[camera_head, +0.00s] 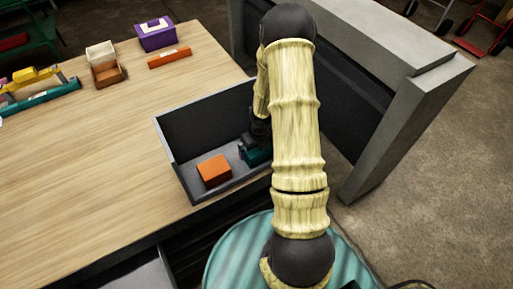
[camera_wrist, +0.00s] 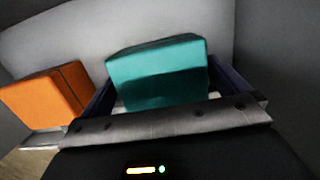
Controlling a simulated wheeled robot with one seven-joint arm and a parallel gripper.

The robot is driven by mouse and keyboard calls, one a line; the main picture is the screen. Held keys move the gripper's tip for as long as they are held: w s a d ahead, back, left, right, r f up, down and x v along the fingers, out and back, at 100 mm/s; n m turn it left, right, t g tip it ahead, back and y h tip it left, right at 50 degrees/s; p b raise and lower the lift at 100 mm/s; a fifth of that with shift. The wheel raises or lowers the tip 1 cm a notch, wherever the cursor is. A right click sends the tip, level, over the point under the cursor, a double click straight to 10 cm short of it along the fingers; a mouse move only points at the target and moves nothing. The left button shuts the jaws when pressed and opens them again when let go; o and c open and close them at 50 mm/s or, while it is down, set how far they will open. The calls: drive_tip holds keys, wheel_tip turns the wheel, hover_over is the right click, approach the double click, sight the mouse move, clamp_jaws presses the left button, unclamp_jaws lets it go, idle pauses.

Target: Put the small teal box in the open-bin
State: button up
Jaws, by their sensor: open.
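The small teal box (camera_head: 256,156) is inside the grey open-bin (camera_head: 190,188), in its right part as the head view shows it. My gripper (camera_head: 251,146) is down in the bin at the box, and my arm hides part of both. In the wrist view the teal box (camera_wrist: 158,75) sits between my two spread fingers. The fingers are open, with one on each side of the box; I cannot tell whether either touches it.
An orange box (camera_head: 214,170) lies in the bin left of the teal one. The bin is at the wooden table's (camera_head: 90,150) right end, near a grey panel (camera_head: 400,110). Purple, orange and brown boxes stand farther back. The table's middle is clear.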

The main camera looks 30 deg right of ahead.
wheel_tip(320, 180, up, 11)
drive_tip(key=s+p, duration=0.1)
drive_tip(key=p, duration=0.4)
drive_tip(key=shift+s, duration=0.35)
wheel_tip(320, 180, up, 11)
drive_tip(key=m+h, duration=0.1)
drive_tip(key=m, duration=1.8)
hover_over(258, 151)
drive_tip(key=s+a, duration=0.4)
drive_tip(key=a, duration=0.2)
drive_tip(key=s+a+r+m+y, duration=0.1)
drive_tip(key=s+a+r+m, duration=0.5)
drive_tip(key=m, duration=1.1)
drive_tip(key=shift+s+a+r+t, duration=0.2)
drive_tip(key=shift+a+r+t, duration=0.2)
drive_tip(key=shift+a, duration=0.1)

######

§ **REQUIREMENTS**: Return exactly the lines from the one containing "Target: Put the" to the last line of the data, and nothing more.

§ **RESPONSE**:
Target: Put the small teal box in the open-bin
State: button up
Jaws, by their sensor: open.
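The small teal box (camera_head: 256,156) is inside the grey open-bin (camera_head: 190,188), in its right part as the head view shows it. My gripper (camera_head: 251,146) is down in the bin at the box, and my arm hides part of both. In the wrist view the teal box (camera_wrist: 158,75) sits between my two spread fingers. The fingers are open, with one on each side of the box; I cannot tell whether either touches it.
An orange box (camera_head: 214,170) lies in the bin left of the teal one. The bin is at the wooden table's (camera_head: 90,150) right end, near a grey panel (camera_head: 400,110). Purple, orange and brown boxes stand farther back. The table's middle is clear.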

The main camera looks 30 deg right of ahead.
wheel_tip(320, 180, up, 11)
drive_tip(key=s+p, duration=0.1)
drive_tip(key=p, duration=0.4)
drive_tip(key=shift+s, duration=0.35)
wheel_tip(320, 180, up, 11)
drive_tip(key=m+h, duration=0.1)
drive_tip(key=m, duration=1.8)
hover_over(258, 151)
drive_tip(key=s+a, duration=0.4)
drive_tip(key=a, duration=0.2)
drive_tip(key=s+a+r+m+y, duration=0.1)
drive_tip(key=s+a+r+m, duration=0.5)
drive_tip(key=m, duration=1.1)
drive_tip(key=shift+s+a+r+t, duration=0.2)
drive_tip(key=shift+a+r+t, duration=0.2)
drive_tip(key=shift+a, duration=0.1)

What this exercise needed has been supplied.